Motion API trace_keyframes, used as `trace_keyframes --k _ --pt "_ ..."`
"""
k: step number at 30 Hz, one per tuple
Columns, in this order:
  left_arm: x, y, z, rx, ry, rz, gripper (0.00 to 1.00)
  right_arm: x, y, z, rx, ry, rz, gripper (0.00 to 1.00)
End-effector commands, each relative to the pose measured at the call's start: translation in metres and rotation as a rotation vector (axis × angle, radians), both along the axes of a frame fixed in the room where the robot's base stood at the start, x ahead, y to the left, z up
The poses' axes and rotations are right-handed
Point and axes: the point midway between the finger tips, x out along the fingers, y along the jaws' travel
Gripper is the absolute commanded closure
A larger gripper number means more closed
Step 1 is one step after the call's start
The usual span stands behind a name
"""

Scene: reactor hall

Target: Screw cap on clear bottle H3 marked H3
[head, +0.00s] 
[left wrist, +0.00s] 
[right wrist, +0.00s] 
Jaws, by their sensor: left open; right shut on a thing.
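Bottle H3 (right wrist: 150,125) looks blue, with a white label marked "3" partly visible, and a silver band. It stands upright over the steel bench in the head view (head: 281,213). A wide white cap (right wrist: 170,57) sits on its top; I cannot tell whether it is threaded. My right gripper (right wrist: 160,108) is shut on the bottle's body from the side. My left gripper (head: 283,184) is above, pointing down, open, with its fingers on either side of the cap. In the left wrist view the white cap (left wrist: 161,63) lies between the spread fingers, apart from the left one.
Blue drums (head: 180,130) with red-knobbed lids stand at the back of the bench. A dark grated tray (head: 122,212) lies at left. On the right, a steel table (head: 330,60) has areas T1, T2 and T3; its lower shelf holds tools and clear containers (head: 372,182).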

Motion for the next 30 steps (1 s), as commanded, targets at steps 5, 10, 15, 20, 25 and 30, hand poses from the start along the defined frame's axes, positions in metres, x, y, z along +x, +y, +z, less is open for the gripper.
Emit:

• • • •

• **Work instructions**: Print, please, the lines from the first line of the material through the line that contains "right_arm: x, y, z, rx, ry, rz, gripper", exactly as written and with nothing added.

• **Exercise response**:
Motion API trace_keyframes, used as `trace_keyframes --k _ --pt "_ ..."`
"""
k: step number at 30 Hz, one per tuple
Columns, in this order:
  left_arm: x, y, z, rx, ry, rz, gripper (0.00 to 1.00)
  right_arm: x, y, z, rx, ry, rz, gripper (0.00 to 1.00)

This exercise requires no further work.